Cuando llegamos vimos que había un campamento “oficial” con un muro blanco y una puerta de chapa verde. Alta. Lisa. Difícil de saltar. Dentro había muchas tiendas de campaña blancas. Fuera había otro campamento, “no oficial”, donde vivían las personas que no podían estar dentro.
Había toldos azules agarrados con palos y palés formando viviendas. Hacía viento. Ese viento que no cesa y que dicen que es capaz de enloquecer a la gente. Algunas botellas de plástico tiradas. Algún colchón, trozos de madera para hacer leña. Mantas y el suelo seco porque los árboles que hay en ese lugar son eucaliptos.
Cuando fuimos la primera vez era de noche. Si vas de día se ve más el polvo. Viento y polvo. Con esa combinación compleja para los ojos. En una de las paredes cerca de la entrada estaban colgados dos mapas de algo que debió ser una escuela improvisada. También había escritas muchas cosas. Casi todas en árabe. Una de ellas era la palabra libertad.

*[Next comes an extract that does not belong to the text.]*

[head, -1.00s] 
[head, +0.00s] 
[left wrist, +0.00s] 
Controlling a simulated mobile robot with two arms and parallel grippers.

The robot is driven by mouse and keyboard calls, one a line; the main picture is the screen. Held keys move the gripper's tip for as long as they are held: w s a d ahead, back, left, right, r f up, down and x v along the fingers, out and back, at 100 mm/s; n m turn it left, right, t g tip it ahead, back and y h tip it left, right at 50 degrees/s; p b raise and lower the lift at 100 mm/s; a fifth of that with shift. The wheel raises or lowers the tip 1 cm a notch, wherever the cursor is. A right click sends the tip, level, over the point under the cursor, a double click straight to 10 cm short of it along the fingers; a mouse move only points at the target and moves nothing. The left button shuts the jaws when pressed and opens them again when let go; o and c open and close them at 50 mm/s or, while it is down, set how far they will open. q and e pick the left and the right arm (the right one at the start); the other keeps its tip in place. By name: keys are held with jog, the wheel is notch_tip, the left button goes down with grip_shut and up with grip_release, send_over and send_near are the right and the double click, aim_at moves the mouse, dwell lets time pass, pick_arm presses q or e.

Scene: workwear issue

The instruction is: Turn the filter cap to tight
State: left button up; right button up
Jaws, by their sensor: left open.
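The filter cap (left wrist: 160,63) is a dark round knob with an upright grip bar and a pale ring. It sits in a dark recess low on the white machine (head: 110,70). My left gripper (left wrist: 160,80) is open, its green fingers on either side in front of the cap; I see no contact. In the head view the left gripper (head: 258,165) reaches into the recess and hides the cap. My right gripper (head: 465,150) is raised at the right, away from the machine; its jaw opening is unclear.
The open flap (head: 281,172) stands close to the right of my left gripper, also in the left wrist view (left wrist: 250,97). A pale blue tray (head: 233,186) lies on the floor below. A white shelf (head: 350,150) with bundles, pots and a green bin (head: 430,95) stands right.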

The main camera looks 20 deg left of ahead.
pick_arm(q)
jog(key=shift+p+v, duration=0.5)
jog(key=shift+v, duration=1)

Nos colocamos en círculo para escuchar a algunas de las personas que viven en el campamento. Cogieron el micro y una a una fueron narrando sus vidas. Varias personas traducían. Cuando acabaron de hablar hubo muchos aplausos y quien no tenía las palabras atragantadas gritó: “O la la, o le le, solidarité avec les sans papiers”.
Desde Las Raíces se ven los aviones de cerca. El campamento y el aeropuerto están casi pegados. Es una paradoja compleja para quienes llegaron en patera. Había una furgoneta de antidisturbios. Nos contaron que todos los días hay policía. Pistola. Guantes. Porra. Chaleco antibalas.
Una pancarta que decía “No más sueños ahogados” estaba colocada justo al lado de una pintada en una pared, “Me quiero salvar haciendo la revolución”.
Como era de noche las distintas tonalidades de piel se mezclaron, aunque todo el mundo sabía quién dormirá en una cama caliente y quién no. Las nubes se movían rápido porque el viento es ágil en ese lugar. Se escuchó un pájaro, uno de esos que tiene más libertad para atravesar fronteras que muchas personas.
Y en ese momento comenzó a sonar música, la canción “Plus rien ne m’étonne”. Por un instante ese lugar se convirtió en otro lugar, el polvo del suelo se levantó al ritmo del baile en el que se enredaron los chicos que viven en el campamento. Se formó un instante de fiesta.
Gritaban: “Abrir las fronteras”. Mientras, el viento seguía moviendo los plásticos azules.
“Estoy vivo y bailo”. Me dijo un chico que se llama Abu.
Y yo pensé en esa frase que elegimos para poner en unas camisetas: “Si no se puede bailar, no es mi revolución”.
Su vida, la revolución, el baile. Bailamos porque estamos vivas.
Y en medio de todo eso alguien preguntó: “¿Dónde están las mujeres?”.
Nos miramos. Allí solo estábamos las mujeres que íbamos a dormir en otro lugar con menos viento.
La música se acabó y esa pregunta quedó esperando a que alguien la recogiera: “¿Dónde están todas las mujeres?”.